→ Stated goal: Extract the lines that carry the string "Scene" from the listing.

══════

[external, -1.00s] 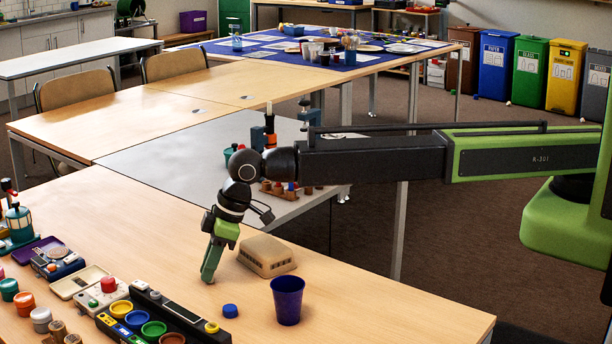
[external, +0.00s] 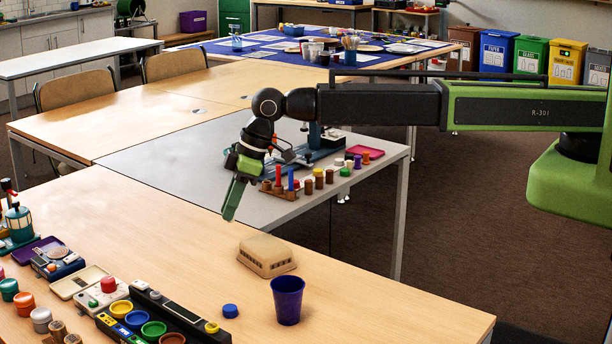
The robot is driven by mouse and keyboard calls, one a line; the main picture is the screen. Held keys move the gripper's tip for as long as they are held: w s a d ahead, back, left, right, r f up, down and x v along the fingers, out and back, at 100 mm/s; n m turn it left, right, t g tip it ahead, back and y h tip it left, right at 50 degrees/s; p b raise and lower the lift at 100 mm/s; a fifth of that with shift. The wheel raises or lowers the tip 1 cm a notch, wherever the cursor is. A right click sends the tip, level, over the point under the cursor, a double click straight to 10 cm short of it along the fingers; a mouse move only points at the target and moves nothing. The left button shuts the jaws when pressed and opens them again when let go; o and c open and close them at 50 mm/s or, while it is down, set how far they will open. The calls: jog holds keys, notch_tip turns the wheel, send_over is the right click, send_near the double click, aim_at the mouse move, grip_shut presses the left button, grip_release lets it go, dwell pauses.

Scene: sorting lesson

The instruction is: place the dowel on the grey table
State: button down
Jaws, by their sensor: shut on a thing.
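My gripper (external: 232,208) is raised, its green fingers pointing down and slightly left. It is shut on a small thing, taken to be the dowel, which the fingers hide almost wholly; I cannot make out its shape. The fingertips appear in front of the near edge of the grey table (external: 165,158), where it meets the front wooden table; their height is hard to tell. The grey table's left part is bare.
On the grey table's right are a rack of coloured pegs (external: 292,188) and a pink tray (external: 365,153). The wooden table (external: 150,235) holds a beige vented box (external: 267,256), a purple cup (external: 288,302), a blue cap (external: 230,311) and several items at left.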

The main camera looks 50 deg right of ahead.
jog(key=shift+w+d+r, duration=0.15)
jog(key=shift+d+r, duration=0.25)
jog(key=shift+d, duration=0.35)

══════

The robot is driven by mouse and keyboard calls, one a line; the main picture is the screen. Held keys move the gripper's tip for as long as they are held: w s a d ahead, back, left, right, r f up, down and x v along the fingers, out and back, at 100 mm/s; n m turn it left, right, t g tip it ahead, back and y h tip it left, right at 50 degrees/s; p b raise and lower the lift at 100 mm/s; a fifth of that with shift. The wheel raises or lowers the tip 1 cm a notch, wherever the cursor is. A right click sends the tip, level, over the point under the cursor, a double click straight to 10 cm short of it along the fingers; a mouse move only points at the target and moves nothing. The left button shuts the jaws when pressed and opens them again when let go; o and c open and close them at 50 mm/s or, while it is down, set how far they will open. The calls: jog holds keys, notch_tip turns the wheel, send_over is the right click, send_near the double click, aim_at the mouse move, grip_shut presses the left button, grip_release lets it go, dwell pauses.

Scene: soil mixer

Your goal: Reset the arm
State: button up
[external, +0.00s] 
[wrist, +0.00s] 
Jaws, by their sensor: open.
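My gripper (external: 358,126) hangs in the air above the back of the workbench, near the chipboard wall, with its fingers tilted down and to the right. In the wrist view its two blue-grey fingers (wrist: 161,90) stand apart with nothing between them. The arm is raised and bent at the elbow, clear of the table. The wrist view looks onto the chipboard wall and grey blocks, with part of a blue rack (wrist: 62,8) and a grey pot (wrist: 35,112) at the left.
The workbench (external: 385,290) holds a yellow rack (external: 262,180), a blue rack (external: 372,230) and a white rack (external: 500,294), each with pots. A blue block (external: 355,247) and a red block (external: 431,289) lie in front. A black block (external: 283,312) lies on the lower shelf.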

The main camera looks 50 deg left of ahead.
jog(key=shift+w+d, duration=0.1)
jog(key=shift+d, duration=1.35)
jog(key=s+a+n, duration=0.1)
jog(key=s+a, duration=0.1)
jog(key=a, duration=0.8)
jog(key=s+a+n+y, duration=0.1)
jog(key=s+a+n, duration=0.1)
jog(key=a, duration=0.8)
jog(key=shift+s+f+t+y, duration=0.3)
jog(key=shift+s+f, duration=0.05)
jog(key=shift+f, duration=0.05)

══════

→ Solution to the problem:
Scene: sorting lesson
Scene: soil mixer

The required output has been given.